7. When your game relies on two lighting and colour set ups. The golden hour and the blue colour setup. We get that enough from TV shows or films.

8. When your making an unoriginal game and you draw the same references, the same movies for inspiration as the game before you. As if another pastiche cinematography, reusing the exact same thing but in a slightly better copy of the original source will somehow make it clever or more likeable…

9. Architecture in your levels is limited to bare columns and indefinite arcs of supposedly belonging to the period the game takes place. And when it is underpinned by common level-design, which, let’s face it, likes to obliterate architecture to unimagined cacophonies and completely disparate rooms and spaces, it starts to lack a unifying aesthetical beauty in the relationship of spaces.
Quite a lot of games, to vary the setting, just replace the action into japan, some European city, usually Paris or London, Venice perhaps, New York, maybe a rural setting in the U.S., the jungle, some lost tomb in Egypt. This is alpha and omega of level settings for your typical video game. James Bond is a series that is kind of well worth to watch for the locations, as they are based on some current political events. How about a first person shooter in Jersey or Prague?

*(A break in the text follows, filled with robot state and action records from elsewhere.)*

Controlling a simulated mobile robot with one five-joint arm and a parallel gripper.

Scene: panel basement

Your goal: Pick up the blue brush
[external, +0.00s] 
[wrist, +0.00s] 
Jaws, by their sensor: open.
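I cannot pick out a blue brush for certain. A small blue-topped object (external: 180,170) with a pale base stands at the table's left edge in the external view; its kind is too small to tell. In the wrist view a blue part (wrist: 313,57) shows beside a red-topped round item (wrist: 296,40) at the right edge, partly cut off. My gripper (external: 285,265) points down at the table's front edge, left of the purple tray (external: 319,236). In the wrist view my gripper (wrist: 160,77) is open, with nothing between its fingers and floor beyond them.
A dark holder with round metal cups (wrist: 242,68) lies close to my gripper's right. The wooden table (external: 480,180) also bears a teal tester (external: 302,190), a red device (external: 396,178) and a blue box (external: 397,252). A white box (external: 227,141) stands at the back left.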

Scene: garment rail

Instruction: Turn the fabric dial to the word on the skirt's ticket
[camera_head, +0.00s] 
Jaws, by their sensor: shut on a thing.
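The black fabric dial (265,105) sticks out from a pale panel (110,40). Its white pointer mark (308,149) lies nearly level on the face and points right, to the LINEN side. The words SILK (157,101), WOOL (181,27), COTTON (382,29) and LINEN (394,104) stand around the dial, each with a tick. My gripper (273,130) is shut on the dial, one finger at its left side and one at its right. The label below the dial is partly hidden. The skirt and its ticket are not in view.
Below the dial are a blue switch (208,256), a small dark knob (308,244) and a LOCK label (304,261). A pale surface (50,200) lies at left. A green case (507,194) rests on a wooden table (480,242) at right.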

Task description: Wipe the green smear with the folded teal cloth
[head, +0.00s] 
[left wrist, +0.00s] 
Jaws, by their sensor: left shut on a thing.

This currently is a feat of technology and computing power. And it is refreshing to see again something blocky and strong in forms. Pictorialy, though, it’s very bad and showcases bad, unimaginative architecture and obnoxious city planning. Yes, that is a part of it. | Ubisoft Montreal, „Assassin‘s Creed“

In quantity and percentage terms, mass media outshines all the gold that is buried within the various worlds of arts. It has always. I want to clarify, that the situation isn’t bad, and even though this business is extremely commercialised, the tirple-A projects - each of them bring in something new to this media. Some of it are to be avoided, like the direct influence from Hollywood and the japanese market, or at least trimmed down. There are still a lot of roads, even highways, that are untouched by this industry and I want to encourage people to go down und fahren auf die Autobahn.